In the face of the ever-increasing competition and mounting regulatory pressure, actuarial precision and accuracy shape the art of setting the price in the non-life insurance sector. Generalized Linear Models (GLM) are the standard pricing method of non-life insurance products, leading to a multiplicative tariff that is immediately interpretable and operationally efficient. In recent years, the advent of Machine Learning has been termed the next frontier of innovation and productivity, focusing on prediction performance and capturing the inherent non-linearity of the data. However, there is a need to associate these complex models with interpretability techniques.
We introduce an Explainable Boosting Machine (EBM) model that combines both intrinsically interpretable characteristics and high prediction performance. This approach is described as a glass-box model and relies on the use of a Generalized Additive Model (GAM). In this web session, rather than explaining Machine Learning models, we aim to build models that are intrinsically interpretable.
Firstly, we recall the parametric structure of the GLM model as well as the non-parametric structure of Machine Learning models. Some general principles of Machine Learning methods are also presented such as model aggregation.
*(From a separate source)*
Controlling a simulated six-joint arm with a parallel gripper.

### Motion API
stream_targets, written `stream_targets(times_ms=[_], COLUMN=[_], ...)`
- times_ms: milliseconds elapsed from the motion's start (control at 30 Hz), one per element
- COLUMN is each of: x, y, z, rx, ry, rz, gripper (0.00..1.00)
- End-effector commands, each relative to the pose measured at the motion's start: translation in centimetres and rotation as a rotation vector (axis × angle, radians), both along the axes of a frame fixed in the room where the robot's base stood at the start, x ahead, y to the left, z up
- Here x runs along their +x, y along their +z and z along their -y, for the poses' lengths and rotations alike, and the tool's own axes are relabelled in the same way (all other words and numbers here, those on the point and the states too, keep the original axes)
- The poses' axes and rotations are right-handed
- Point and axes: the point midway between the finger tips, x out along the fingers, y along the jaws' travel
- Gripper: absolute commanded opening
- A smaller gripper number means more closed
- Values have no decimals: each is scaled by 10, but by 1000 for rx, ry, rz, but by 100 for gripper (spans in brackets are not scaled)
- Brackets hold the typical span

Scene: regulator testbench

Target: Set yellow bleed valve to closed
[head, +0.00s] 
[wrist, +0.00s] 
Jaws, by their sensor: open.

Secondly, we focus on the GAM model and its declinations. We present its semi-parametric structure and the smoothing-learning paradigm within the shape functions. The EBM model is then introduced as an example of GAM combining Machine Learning functions.
The third part gives a general overview of interpretability techniques and aims to position the EBM interpretability among them.
Lastly, we provide an application of EBM using a Jupyter notebook designed around a P&C actuarial use case.